**Goal**
Transcribe the whole listing without a single picture.

**Supplied information**
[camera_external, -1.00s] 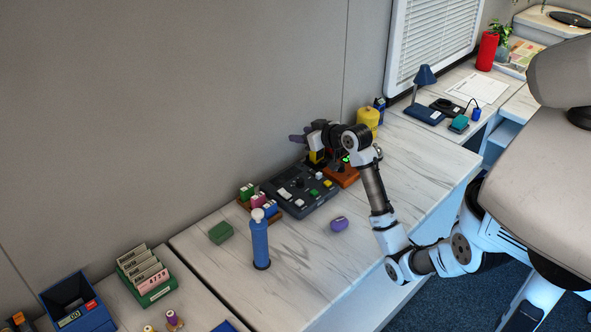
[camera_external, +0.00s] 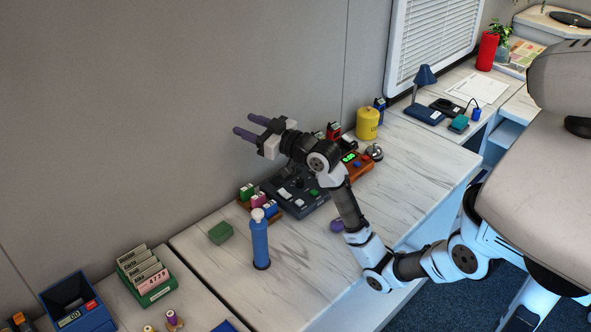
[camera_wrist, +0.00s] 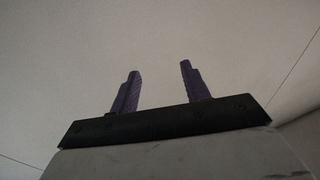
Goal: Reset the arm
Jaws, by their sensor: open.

**Full answer**
[camera_external, -1.00s] 
[camera_external, +0.00s] 
[camera_wrist, +0.00s] 
Goal: Reset the arm
Jaws, by their sensor: open.

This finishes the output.